Laziness and/or poor software engineering practice; usually because the business just doesn't prioritise app stability under less-than-ideal network conditions. I strongly suspect a lot of developers are used to having good-quality mobile data and WiFi connectivity at all times, too.

It's also why folks are using the "HTMLish front ends" you refer to, instead of properly investing engineering effort in making a real native app. All too often the business is more focused on speed of feature delivery, sacrificing the user experience, appearance/'feel' of the app and ability to provide richer functionality/OS integration along the way.


Even HTML apps have the option of local storage.


The challenge wherever showing cached data is communicating that clearly. Imagine a bank app showing an old balance where connectivity is poor. It could cause overdrafts.

Then all the write operations need to be disabled or hidden.


"Your balance has changed since you last connected, and is now $0.02. Are you sure you wish to transfer $10,000.00?"


A fast hack I did with native Android is to use the shared preferences for caching API responses. You can store entire objects as string with libraries like GSON.


Yes, they do. Still all the OP points apply.


I have been at a few companies now that seem to have drank the "server-driven UI" punch and were actively architecting their mobile applications to be entirely dependent upon a stable connection to their backend to display anything beyond a splash screen. The argument for the architecture always falls along the lines of "enabling rapid deployment" and have had systems architects directly convey that they did not cache any data as it could result in displaying outdated or undesired content.

Personally, I have come to despise this architecture as, in my experience, it provides marginal gains in process for a developer while increasing technical complexity, backend scale/dependence, and a sub-optimal user experience.


I don’t know if things have changed but when I started developing apps about 3 years ago, none of the docs or tutorials mentioned persistent storage until the very end, and it would touch on it very lightly.

So when you have developers learning about app dev assuming they will have an internet connection, and most of the time really fast since it’s their dev machine the apps are being built on. Caching sort of becomes and after thought and doesn’t get much attention.

Also, I do recall the api for doing this sort of stuff was very SQL like, at least in the iphone. This probably adds another layer to most devs knowing frontend only and being exposed to CRUD apis.


There's a bit of a joke about mobile dev interviews these days. A company with no experience in mobile dev will ask you if you've ever integrated analytics. A company with a mobile dev team will ask you to write a movie app with pagination and caching. An experienced company will ask about declarative UI and reactive programming.
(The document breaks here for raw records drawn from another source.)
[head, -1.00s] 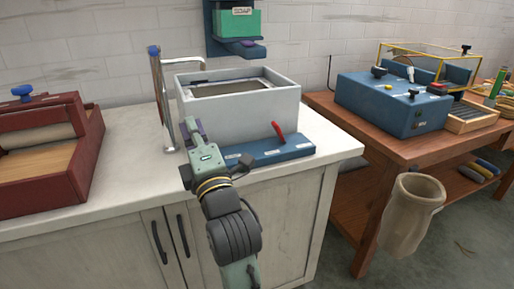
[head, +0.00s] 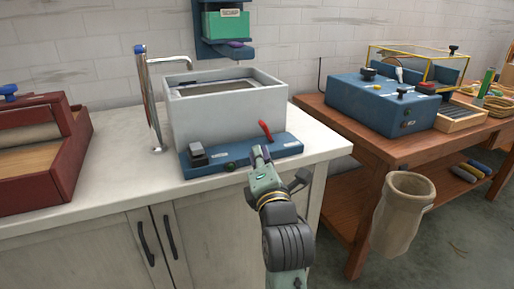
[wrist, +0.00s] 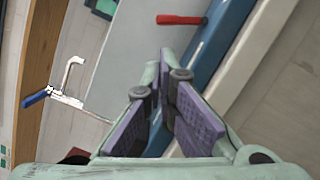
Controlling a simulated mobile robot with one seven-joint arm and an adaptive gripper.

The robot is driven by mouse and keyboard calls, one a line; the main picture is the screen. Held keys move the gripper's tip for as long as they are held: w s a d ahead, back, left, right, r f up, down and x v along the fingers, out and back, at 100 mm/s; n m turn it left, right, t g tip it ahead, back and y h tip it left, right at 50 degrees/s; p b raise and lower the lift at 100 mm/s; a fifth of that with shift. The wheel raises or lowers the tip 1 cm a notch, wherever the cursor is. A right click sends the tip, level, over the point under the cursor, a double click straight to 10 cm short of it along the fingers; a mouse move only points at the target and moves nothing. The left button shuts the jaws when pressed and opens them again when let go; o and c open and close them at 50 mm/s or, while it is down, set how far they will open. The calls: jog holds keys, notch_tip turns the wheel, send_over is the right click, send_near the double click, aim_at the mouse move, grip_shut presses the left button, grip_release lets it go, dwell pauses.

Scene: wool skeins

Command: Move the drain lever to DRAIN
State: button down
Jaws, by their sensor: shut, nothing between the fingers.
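The red drain lever (head: 265,130) stands tilted on the right part of the blue control base (head: 240,157), in front of the grey basin (head: 228,118). It also shows in the wrist view (wrist: 181,19), near the top, beyond my fingers. My gripper (head: 260,152) is shut and empty at the front edge of the blue base, just below and in front of the lever and apart from it. In the wrist view the fingertips (wrist: 165,55) come together with purple pads. The labels on the base are too small to read.
A dark rocker block (head: 198,154) and a green button (head: 230,166) sit on the base left of the lever. The chrome tap (head: 152,105) stands at the left. A wooden bench (head: 340,118) with a blue machine (head: 378,106) is at the right.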

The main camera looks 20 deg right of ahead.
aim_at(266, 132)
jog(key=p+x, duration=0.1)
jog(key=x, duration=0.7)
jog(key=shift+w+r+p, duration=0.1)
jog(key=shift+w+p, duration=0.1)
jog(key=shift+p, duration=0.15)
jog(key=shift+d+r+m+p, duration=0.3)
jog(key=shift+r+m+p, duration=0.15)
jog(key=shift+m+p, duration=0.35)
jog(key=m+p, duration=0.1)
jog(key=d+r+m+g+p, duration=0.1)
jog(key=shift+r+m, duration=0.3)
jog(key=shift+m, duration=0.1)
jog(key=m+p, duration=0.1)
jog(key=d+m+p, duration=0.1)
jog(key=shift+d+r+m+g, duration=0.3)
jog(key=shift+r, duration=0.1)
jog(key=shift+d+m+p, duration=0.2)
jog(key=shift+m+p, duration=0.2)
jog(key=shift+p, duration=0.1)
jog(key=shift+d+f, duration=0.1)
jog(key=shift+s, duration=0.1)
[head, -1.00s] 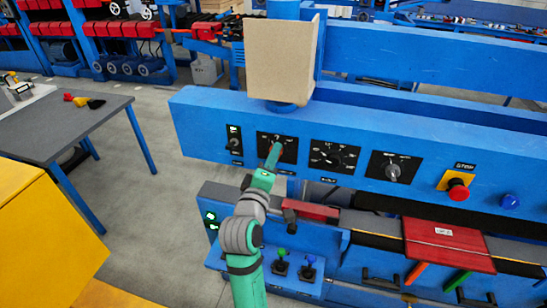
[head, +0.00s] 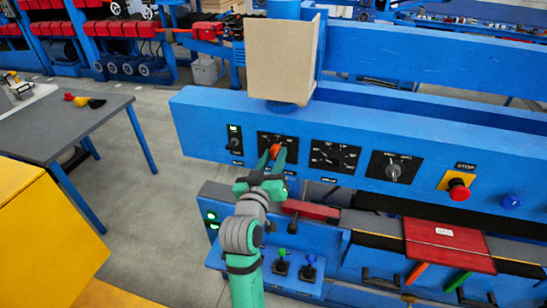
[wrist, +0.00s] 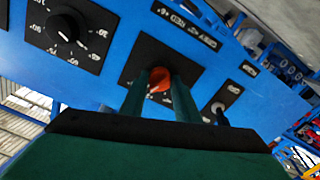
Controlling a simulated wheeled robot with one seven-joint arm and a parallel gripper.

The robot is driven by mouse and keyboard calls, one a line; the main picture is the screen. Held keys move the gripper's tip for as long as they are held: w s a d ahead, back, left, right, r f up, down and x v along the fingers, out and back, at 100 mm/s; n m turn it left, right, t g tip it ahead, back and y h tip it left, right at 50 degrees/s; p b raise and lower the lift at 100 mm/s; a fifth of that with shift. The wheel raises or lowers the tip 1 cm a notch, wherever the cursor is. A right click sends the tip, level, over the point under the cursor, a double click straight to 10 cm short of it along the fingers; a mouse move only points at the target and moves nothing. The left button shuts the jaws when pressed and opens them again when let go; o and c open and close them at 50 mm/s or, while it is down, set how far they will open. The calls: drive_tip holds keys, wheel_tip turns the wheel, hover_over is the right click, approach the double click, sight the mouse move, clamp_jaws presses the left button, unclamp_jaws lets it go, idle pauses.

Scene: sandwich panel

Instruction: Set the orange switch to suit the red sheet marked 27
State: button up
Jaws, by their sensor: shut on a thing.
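The orange switch (head: 275,149) is a knob on a black plate on the blue panel. It also shows in the wrist view (wrist: 161,80), between my two fingers. My gripper (head: 276,155) is shut on this knob, one finger on each side. The knob's exact pointing direction is hard to tell. The red sheet (head: 445,258) lies flat on the machine bed at the right. It has a small white label whose mark is too small to read.
Right of the orange switch are a dial with a scale (head: 335,156), a grey knob (head: 394,172) and a red stop button (head: 458,190). A small switch plate (head: 234,140) is at its left. A beige box (head: 280,62) stands above. Small levers (head: 282,262) are below.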

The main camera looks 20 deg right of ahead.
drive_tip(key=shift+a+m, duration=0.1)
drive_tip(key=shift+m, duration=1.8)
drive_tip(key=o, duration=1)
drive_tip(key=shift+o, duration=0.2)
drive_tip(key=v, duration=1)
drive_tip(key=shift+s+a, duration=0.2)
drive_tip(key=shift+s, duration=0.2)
"the api for doing this sort of stuff was very SQL like"

Android these days do it via Jetpack/Room. It's still SQLish, but much less room (heh) for typos and similar bugs, and it even does syntax highlighting for common mistakes.


If you use Firebase the syncing and offline access comes for free.

I suspect most of the first mobile developers used to be web developers and then they taught the future generations of mobile developers to also be like web developers. Query endpoints from the backend for individual features without building a local view in the javascript of the whole world. And slap some spinners and error messages on to give the illusion of responsiveness.

As for the backend, they just use whatever database they prefer.


The real answer is they want to reduce the chance of someone intentionally using it offline because it’s more convenient or easier in a specific situation.


Also can't serve advertisements if the end user is offline.. even if the app otherwise requires no Internet connection (e.g. solitaire, sudoku, etc)

There's no financial incentive to add extra error handling code in this case.


This is especially annoying with single player games for kids. Half the games on their tablets don't work in the car unless there's a hotspot.


I do build apps. This is actually taught as best practice to beginners in many classes. A standard design is pulling everything from a Repository pattern, which either points to local data or network as needed.

This kind of architecture is costly, especially combined with TDD and such needing to cover every possibility on every layer. Adding the repository layer with two data sources is basically 3x tests to write. If time is short (and it always is) adding the repo layer doubles the tests to write/maintain for absolutely no gain. Adding it as needed later isn't so bad, but it's just put off forever.

Also, ads don't run if the network is disconnected. Users soon realise that disconnecting is like running ad blockers.

Same with some anti-cheat, e.g. changing the time to move forward in idle games.


Often the intended purpose of the app is to take your data and sell it to third parties. It can't do that without a network connection. If the app works well without a network connection that fact will diminish its ability to serve its intended purpose.


It can cache the data and upload whenever there is a connection.


Not if you never give it access!


Some apps are developed in some cross-platform solutions so it can’t leverage the native features like Android’s Service (background) for example.


In terms of the finance world, it’s cause it’s a security risk to have any important information on your device that persists.


This is just lazy reasoning, really. Android has sandboxed per-app internal storage/database persistence. If that's not good enough, you have the hardware-backed keystore and you can require the user to unlock e.g. a decryption key. I have no interest in iOS, but I'm sure it has equivalent or better functionality.

In my experience historically working with various financial orgs as a consultant, "security" is often cited as an excuse for poor UX and poor software engineering practices.

My own bank will happily show me the last-retrieved transactions and balance when I'm offline in their app. I have more confidence in their security given their policy of publicly talking about security architecture and use of open source tech than the dozen banks that are still using mainframes at the core of their stack and think that preventing the user switching away from/back to their app helps security.


I never said it wasn’t a stupid reason. Everything you said is accurate but… it’s the reason the decision makers who decide what features the app would have give to us. And so, that’s why our app doesn’t have that that.


"Those who would give up essential User Experience, to purchase a little temporary Security, deserve neither User Experience nor Security." - Benjamin Gates


Probably applies to less than 1% of the apps with this issue.